Aktienkurs unter Druck

Während die Fernsehsparte und hier vor allem ESPN derzeit stagniert, läuft es im Film-Bereich nach wie vor fantastisch. Dennoch befindet sich der Aktienkurs des Unternehmens seit einiger Zeit auf Talfahrt. Während es seit 2009 kontinuierlich nach oben ging und der Kurs zwischenzeitlich sogar vervierfacht wurde, setzte Anfang dieses Jahres eine Gegenbewegung ein. Vom einstigen Hoch bei rund 120 Dollar hat sich die Aktie mittlerweile wieder weit entfernt, innerhalb der vergangenen zwölf Monate ging es bis auf rund 90 Dollar zurück.

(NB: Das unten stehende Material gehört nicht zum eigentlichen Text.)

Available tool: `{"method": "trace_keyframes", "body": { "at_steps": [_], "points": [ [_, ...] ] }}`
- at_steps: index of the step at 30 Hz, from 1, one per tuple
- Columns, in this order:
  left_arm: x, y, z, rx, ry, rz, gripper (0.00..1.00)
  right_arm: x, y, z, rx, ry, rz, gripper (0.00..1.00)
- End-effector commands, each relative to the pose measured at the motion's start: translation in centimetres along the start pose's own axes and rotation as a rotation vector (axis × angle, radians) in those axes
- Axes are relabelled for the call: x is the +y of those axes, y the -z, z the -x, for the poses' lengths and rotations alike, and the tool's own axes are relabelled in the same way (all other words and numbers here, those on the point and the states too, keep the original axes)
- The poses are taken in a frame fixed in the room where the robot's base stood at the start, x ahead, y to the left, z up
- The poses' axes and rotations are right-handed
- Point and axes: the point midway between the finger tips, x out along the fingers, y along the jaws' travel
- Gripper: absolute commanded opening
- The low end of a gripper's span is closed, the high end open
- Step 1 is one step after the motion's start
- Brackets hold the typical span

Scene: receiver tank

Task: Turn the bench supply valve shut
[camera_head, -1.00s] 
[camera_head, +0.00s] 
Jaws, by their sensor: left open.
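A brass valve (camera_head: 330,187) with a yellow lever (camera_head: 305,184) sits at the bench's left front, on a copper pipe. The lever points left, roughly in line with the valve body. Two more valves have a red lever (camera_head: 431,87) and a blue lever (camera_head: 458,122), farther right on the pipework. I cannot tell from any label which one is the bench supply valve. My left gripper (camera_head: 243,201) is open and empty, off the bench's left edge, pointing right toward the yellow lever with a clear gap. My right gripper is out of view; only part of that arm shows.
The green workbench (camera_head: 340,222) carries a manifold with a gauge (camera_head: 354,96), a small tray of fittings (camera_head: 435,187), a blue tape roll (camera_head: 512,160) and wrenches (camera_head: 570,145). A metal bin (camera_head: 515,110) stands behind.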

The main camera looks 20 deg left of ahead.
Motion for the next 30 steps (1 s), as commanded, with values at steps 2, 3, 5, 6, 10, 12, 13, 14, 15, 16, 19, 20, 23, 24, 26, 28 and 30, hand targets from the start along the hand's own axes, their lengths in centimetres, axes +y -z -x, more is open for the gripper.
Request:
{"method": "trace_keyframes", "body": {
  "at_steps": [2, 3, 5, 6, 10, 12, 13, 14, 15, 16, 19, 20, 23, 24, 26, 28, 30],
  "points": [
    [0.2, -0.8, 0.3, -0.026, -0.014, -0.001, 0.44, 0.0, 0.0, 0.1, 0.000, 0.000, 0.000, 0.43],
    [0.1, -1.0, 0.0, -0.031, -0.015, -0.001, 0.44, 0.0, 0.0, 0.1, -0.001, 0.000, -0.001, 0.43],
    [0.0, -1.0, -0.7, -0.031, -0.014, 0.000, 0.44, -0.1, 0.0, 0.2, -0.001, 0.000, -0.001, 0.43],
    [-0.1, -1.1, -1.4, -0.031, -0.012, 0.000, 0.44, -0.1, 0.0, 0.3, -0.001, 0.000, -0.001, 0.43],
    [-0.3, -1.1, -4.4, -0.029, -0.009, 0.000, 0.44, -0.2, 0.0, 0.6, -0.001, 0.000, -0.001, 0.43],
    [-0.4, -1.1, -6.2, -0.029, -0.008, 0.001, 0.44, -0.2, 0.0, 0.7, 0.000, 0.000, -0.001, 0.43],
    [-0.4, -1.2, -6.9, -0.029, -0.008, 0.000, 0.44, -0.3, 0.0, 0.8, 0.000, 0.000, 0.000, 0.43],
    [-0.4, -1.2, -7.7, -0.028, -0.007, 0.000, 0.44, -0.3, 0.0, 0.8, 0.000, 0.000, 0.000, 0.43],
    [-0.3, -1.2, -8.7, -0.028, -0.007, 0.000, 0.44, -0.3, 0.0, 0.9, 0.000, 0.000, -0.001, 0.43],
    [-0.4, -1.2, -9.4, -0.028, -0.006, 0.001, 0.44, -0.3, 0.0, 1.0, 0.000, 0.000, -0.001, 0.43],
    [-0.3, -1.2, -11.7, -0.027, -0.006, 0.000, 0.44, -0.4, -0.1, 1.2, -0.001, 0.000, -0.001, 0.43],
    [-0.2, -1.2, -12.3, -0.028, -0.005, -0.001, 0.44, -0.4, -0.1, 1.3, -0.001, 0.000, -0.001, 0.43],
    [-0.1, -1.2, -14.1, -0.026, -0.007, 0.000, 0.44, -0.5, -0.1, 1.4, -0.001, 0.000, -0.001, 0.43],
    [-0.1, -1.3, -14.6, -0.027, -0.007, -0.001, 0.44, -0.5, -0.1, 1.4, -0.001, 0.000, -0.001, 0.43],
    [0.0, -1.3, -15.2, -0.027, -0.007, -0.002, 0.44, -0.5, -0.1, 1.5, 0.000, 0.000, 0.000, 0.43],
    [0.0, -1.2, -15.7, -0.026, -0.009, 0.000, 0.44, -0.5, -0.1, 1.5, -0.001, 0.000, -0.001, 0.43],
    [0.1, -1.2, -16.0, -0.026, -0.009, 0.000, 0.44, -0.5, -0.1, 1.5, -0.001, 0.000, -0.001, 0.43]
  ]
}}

Nun will Disney gegensteuern. Aus einer spekulierten Übernahme von Twitter und/oder Netflix wurde (vorerst?) nichts. Stattdessen investierte man eine Milliarde Dollar in BAMTech und erhielt dadurch ein Drittel des Unternehmens. BAMTech ist eine Tochter der US-Baseballliga und sorgt für das Streaming-Angebot der Liga. Spekuliert wird nun, dass Disney mit der Hilfe von BAMTech ESPN wieder auf Kurs bringen könnte. Überhaupt - das Digital-Geschäft. Disney Interactive, der Digital-Arm des Konzerns, sorgte zwischen 2008 und 2013 für hohe Verluste, ist inzwischen aber im Plus angekommen. Auch 30 Prozent des SVoD-Dienstes Hulu gehören zu Disney. Sein Digital-Bereich will der Medien-Riese in Zukunft weiter ausbauen und wachsen - da haben sicher auch Mickey Mouse und Donald Duck nichts dagegen. Sie sorgen weiter für das perfekte Image.